▸ **Exercise description**
Leave the pictures out. Return all other data exactly.

|---|

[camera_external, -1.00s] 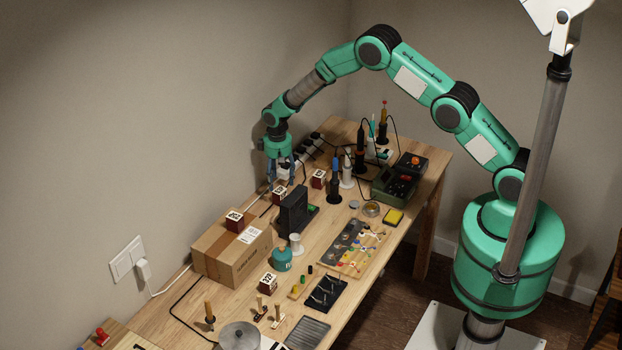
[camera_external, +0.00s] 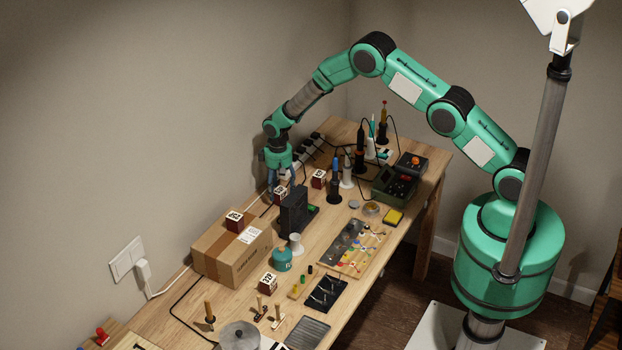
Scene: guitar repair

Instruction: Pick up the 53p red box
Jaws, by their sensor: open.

|---|

▸ **Solution to this problem**
[camera_external, -1.00s] 
[camera_external, +0.00s] 
Scene: guitar repair

Instruction: Pick up the 53p red box
Jaws, by their sensor: open.

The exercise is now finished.